==== Source material ====

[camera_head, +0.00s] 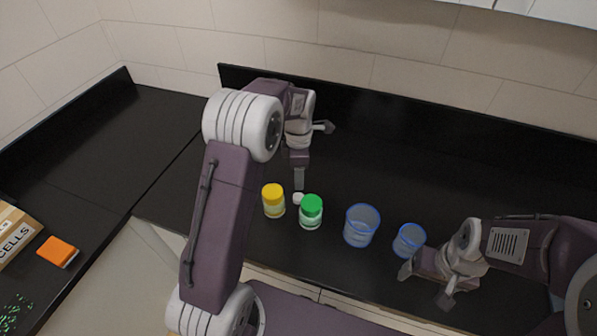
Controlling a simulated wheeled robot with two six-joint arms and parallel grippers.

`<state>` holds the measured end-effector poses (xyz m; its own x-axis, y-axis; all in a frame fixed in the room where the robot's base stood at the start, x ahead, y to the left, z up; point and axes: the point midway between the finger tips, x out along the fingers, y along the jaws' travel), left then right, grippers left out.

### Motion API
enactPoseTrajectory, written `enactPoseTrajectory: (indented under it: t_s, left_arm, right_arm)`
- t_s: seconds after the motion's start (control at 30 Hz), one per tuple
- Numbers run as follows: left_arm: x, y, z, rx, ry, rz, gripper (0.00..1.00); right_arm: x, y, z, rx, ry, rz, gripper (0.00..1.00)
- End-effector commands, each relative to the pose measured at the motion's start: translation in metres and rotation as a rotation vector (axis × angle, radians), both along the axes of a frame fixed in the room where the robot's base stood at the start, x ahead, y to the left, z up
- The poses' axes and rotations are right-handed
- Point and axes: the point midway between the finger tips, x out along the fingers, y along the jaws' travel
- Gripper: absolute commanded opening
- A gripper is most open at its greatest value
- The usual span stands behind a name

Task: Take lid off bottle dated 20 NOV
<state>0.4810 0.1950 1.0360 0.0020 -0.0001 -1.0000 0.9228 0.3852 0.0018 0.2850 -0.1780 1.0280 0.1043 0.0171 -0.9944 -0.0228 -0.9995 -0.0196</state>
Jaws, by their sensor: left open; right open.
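A bottle with a yellow lid (273,200) stands on the black counter. A bottle with a green lid (311,211) stands to its right. A small white round thing (298,198) shows between them, just behind; I cannot tell whether it is a lid or a bottle top. No date is readable on any bottle. My left gripper (313,153) is open, above and behind the bottles, with one finger pointing down close to the white thing; I cannot tell if they touch. My right gripper (425,287) is open and empty near the counter's front edge.
Two clear blue-rimmed cups, a larger one (361,226) and a smaller one (409,241), stand right of the bottles. The smaller is close to my right gripper. An orange block (57,252) and a box marked "CELLS" (14,232) lie on the left counter. The back right counter is clear.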

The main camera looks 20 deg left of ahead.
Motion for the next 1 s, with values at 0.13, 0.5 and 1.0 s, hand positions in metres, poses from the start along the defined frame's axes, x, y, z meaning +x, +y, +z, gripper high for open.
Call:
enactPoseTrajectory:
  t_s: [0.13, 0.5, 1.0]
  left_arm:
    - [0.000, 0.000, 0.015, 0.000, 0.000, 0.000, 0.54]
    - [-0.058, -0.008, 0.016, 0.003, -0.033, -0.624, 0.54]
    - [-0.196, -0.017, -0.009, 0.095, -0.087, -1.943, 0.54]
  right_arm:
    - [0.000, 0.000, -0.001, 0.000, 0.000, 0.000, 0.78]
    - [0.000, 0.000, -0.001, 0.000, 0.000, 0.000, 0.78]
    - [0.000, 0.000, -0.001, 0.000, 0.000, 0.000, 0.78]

====

## [Stated problem]
Omit every picture, then reproduce the rest of the listing exactly.

## [Exercise output]
[camera_head, +0.00s] 
Controlling a simulated wheeled robot with two six-joint arms and parallel grippers.

`<state>` holds the measured end-effector poses (xyz m; its own x-axis, y-axis; all in a frame fixed in the room where the robot's base stood at the start, x ahead, y to the left, z up; point and axes: the point midway between the finger tips, x out along the fingers, y along the jaws' travel), left then right, grippers left out.

### Motion API
enactPoseTrajectory, written `enactPoseTrajectory: (indented under it: t_s, left_arm, right_arm)`
- t_s: seconds after the motion's start (control at 30 Hz), one per tuple
- Numbers run as follows: left_arm: x, y, z, rx, ry, rz, gripper (0.00..1.00); right_arm: x, y, z, rx, ry, rz, gripper (0.00..1.00)
- End-effector commands, each relative to the pose measured at the motion's start: translation in metres and rotation as a rotation vector (axis × angle, radians), both along the axes of a frame fixed in the room where the robot's base stood at the start, x ahead, y to the left, z up
- The poses' axes and rotations are right-handed
- Point and axes: the point midway between the finger tips, x out along the fingers, y along the jaws' travel
- Gripper: absolute commanded opening
- A gripper is most open at its greatest value
- The usual span stands behind a name

Task: Take lid off bottle dated 20 NOV
<state>0.4810 0.1950 1.0360 0.0020 -0.0001 -1.0000 0.9228 0.3852 0.0018 0.2850 -0.1780 1.0280 0.1043 0.0171 -0.9944 -0.0228 -0.9995 -0.0196</state>
Jaws, by their sensor: left open; right open.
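A bottle with a yellow lid (273,200) stands on the black counter. A bottle with a green lid (311,211) stands to its right. A small white round thing (298,198) shows between them, just behind; I cannot tell whether it is a lid or a bottle top. No date is readable on any bottle. My left gripper (313,153) is open, above and behind the bottles, with one finger pointing down close to the white thing; I cannot tell if they touch. My right gripper (425,287) is open and empty near the counter's front edge.
Two clear blue-rimmed cups, a larger one (361,226) and a smaller one (409,241), stand right of the bottles. The smaller is close to my right gripper. An orange block (57,252) and a box marked "CELLS" (14,232) lie on the left counter. The back right counter is clear.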

The main camera looks 20 deg left of ahead.
Motion for the next 1 s, with values at 0.13, 0.5 and 1.0 s, hand positions in metres, poses from the start along the defined frame's axes, x, y, z meaning +x, +y, +z, gripper high for open.
Call:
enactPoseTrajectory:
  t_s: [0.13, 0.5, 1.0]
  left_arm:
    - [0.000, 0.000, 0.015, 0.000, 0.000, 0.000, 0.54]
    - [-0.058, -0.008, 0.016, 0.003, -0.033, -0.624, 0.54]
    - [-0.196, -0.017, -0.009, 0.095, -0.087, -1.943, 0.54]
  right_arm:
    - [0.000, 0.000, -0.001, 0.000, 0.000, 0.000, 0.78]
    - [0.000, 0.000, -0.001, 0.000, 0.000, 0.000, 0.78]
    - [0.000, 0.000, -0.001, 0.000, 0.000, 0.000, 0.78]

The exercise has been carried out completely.